-- begin Material provided --
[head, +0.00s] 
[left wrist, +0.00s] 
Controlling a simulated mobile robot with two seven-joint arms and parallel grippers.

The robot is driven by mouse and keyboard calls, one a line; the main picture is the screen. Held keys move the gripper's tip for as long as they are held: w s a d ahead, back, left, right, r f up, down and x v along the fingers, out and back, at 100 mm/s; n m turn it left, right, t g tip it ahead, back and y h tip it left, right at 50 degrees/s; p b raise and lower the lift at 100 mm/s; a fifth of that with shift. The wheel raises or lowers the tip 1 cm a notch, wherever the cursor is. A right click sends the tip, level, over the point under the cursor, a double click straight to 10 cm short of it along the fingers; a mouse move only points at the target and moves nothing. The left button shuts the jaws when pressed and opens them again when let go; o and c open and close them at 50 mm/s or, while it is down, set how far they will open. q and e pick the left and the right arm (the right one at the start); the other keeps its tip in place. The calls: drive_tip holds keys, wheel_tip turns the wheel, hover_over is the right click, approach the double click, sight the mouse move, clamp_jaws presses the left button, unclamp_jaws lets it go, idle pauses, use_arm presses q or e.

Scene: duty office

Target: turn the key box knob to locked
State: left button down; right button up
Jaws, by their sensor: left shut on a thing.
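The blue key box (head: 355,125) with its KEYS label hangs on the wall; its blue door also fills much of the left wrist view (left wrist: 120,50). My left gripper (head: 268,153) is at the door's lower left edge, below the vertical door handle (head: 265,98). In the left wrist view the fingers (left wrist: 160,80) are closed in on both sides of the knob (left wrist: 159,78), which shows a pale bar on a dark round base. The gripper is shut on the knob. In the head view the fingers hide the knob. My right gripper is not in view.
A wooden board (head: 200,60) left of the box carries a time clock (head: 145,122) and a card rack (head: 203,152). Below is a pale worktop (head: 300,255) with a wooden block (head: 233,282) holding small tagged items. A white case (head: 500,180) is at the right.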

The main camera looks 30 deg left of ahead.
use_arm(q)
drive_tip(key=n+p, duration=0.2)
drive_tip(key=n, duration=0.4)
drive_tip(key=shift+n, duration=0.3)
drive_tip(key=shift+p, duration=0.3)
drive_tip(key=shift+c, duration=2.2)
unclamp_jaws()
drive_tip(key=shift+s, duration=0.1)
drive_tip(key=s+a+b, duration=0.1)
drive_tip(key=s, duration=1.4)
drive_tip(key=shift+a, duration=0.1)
-- end Material provided --
Make a list of all lines in the data that contain "button".

**Output below:**
The robot is driven by mouse and keyboard calls, one a line; the main picture is the screen. Held keys move the gripper's tip for as long as they are held: w s a d ahead, back, left, right, r f up, down and x v along the fingers, out and back, at 100 mm/s; n m turn it left, right, t g tip it ahead, back and y h tip it left, right at 50 degrees/s; p b raise and lower the lift at 100 mm/s; a fifth of that with shift. The wheel raises or lowers the tip 1 cm a notch, wherever the cursor is. A right click sends the tip, level, over the point under the cursor, a double click straight to 10 cm short of it along the fingers; a mouse move only points at the target and moves nothing. The left button shuts the jaws when pressed and opens them again when let go; o and c open and close them at 50 mm/s or, while it is down, set how far they will open. q and e pick the left and the right arm (the right one at the start); the other keeps its tip in place. The calls: drive_tip holds keys, wheel_tip turns the wheel, hover_over is the right click, approach the double click, sight the mouse move, clamp_jaws presses the left button, unclamp_jaws lets it go, idle pauses, use_arm presses q or e.
State: left button down; right button up

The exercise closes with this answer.